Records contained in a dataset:
--- start ---
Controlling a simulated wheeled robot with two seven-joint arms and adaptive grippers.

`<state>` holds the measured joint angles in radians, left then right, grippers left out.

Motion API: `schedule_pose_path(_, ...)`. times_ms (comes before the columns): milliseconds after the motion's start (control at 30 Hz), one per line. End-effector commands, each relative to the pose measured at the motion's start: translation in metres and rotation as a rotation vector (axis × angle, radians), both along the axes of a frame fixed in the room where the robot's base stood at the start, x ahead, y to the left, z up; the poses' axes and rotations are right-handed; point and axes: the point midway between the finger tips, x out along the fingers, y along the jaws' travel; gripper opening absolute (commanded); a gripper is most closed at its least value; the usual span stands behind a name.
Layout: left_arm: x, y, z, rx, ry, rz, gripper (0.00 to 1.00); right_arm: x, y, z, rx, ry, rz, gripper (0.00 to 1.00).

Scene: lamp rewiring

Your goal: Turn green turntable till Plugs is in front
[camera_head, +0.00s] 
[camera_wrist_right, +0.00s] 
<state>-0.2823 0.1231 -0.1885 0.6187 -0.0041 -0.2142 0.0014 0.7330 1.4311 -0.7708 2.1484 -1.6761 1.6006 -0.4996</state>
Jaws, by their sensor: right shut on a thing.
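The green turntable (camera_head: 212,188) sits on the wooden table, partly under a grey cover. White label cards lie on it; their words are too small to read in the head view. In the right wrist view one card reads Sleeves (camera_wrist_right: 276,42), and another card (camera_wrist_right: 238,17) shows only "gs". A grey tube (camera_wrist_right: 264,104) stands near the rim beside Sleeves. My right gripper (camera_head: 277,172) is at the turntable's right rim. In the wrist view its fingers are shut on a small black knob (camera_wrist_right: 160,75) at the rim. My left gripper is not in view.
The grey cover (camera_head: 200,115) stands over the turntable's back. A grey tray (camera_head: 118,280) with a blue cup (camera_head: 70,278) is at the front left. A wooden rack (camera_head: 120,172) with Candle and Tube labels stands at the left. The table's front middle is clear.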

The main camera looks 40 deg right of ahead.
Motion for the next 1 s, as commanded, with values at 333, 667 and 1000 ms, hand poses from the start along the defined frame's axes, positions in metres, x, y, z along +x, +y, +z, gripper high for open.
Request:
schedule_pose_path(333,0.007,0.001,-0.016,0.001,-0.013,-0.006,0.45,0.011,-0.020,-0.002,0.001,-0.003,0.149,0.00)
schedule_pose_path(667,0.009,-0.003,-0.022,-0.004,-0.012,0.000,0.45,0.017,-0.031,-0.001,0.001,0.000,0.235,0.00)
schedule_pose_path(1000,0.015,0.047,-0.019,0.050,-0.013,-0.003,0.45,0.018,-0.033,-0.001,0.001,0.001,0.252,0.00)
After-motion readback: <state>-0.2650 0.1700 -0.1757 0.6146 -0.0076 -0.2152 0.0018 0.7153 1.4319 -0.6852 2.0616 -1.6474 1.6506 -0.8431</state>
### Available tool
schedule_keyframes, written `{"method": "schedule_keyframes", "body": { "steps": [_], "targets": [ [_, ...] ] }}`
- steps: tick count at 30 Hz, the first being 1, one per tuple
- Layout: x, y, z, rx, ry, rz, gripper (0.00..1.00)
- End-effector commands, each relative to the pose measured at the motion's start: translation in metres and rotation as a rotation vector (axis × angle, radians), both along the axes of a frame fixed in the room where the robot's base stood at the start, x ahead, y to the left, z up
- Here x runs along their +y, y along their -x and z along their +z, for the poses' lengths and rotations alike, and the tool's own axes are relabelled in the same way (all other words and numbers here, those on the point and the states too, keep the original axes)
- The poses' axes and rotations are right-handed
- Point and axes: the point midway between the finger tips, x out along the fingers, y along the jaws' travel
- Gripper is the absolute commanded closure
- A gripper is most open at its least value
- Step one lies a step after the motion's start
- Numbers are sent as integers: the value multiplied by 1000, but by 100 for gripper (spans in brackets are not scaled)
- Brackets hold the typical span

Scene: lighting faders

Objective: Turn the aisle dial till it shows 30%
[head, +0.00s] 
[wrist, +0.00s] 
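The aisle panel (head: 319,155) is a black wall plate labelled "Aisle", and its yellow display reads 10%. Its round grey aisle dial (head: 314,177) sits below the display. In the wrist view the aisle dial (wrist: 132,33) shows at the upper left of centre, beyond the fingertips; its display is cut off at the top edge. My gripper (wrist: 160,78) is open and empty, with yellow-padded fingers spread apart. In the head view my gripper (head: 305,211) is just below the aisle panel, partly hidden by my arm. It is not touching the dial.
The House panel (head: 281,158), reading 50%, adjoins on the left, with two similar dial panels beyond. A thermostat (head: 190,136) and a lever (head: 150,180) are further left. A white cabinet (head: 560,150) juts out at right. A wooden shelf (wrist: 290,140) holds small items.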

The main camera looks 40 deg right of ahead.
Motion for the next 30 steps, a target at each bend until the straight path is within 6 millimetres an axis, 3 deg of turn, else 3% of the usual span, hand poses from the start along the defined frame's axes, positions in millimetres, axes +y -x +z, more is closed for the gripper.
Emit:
--- end ---
DO THIS: Print the listing above in full, exactly as it is.

SOLVED EXERCISE:
Controlling a simulated wheeled robot with two seven-joint arms and adaptive grippers.

`<state>` holds the measured joint angles in radians, left then right, grippers left out.

Motion API: `schedule_pose_path(_, ...)`. times_ms (comes before the columns): milliseconds after the motion's start (control at 30 Hz), one per line. End-effector commands, each relative to the pose measured at the motion's start: translation in metres and rotation as a rotation vector (axis × angle, radians), both along the axes of a frame fixed in the room where the robot's base stood at the start, x ahead, y to the left, z up; the poses' axes and rotations are right-handed; point and axes: the point midway between the finger tips, x out along the fingers, y along the jaws' travel; gripper opening absolute (commanded); a gripper is most closed at its least value; the usual span stands behind a name.
Layout: left_arm: x, y, z, rx, ry, rz, gripper (0.00 to 1.00); right_arm: x, y, z, rx, ry, rz, gripper (0.00 to 1.00).

Scene: lamp rewiring

Your goal: Turn green turntable till Plugs is in front
[camera_head, +0.00s] 
[camera_wrist_right, +0.00s] 
<state>-0.2823 0.1231 -0.1885 0.6187 -0.0041 -0.2142 0.0014 0.7330 1.4311 -0.7708 2.1484 -1.6761 1.6006 -0.4996</state>
Jaws, by their sensor: right shut on a thing.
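The green turntable (camera_head: 212,188) sits on the wooden table, partly under a grey cover. White label cards lie on it; their words are too small to read in the head view. In the right wrist view one card reads Sleeves (camera_wrist_right: 276,42), and another card (camera_wrist_right: 238,17) shows only "gs". A grey tube (camera_wrist_right: 264,104) stands near the rim beside Sleeves. My right gripper (camera_head: 277,172) is at the turntable's right rim. In the wrist view its fingers are shut on a small black knob (camera_wrist_right: 160,75) at the rim. My left gripper is not in view.
The grey cover (camera_head: 200,115) stands over the turntable's back. A grey tray (camera_head: 118,280) with a blue cup (camera_head: 70,278) is at the front left. A wooden rack (camera_head: 120,172) with Candle and Tube labels stands at the left. The table's front middle is clear.

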The main camera looks 40 deg right of ahead.
Motion for the next 1 s, as commanded, with values at 333, 667 and 1000 ms, hand poses from the start along the defined frame's axes, positions in metres, x, y, z along +x, +y, +z, gripper high for open.
Request:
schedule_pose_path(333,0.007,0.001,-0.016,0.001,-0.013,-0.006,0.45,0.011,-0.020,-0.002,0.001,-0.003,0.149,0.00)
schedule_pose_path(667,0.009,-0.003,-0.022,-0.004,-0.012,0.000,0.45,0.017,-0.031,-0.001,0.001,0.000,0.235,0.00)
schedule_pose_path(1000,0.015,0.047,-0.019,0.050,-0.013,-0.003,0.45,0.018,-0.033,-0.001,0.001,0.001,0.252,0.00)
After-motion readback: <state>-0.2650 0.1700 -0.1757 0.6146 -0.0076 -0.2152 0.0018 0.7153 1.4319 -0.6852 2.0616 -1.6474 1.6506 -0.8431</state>
### Available tool
schedule_keyframes, written `{"method": "schedule_keyframes", "body": { "steps": [_], "targets": [ [_, ...] ] }}`
- steps: tick count at 30 Hz, the first being 1, one per tuple
- Layout: x, y, z, rx, ry, rz, gripper (0.00..1.00)
- End-effector commands, each relative to the pose measured at the motion's start: translation in metres and rotation as a rotation vector (axis × angle, radians), both along the axes of a frame fixed in the room where the robot's base stood at the start, x ahead, y to the left, z up
- Here x runs along their +y, y along their -x and z along their +z, for the poses' lengths and rotations alike, and the tool's own axes are relabelled in the same way (all other words and numbers here, those on the point and the states too, keep the original axes)
- The poses' axes and rotations are right-handed
- Point and axes: the point midway between the finger tips, x out along the fingers, y along the jaws' travel
- Gripper is the absolute commanded closure
- A gripper is most open at its least value
- Step one lies a step after the motion's start
- Numbers are sent as integers: the value multiplied by 1000, but by 100 for gripper (spans in brackets are not scaled)
- Brackets hold the typical span

Scene: lighting faders

Objective: Turn the aisle dial till it shows 30%
[head, +0.00s] 
[wrist, +0.00s] 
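The aisle panel (head: 319,155) is a black wall plate labelled "Aisle", and its yellow display reads 10%. Its round grey aisle dial (head: 314,177) sits below the display. In the wrist view the aisle dial (wrist: 132,33) shows at the upper left of centre, beyond the fingertips; its display is cut off at the top edge. My gripper (wrist: 160,78) is open and empty, with yellow-padded fingers spread apart. In the head view my gripper (head: 305,211) is just below the aisle panel, partly hidden by my arm. It is not touching the dial.
The House panel (head: 281,158), reading 50%, adjoins on the left, with two similar dial panels beyond. A thermostat (head: 190,136) and a lever (head: 150,180) are further left. A white cabinet (head: 560,150) juts out at right. A wooden shelf (wrist: 290,140) holds small items.

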The main camera looks 40 deg right of ahead.
Motion for the next 30 steps, a target at each bend until the straight path is within 6 millimetres an axis, 3 deg of turn, else 3% of the usual span, hand poses from the start along the defined frame's axes, positions in millimetres, axes +y -x +z, more is closed for the gripper.
Emit:

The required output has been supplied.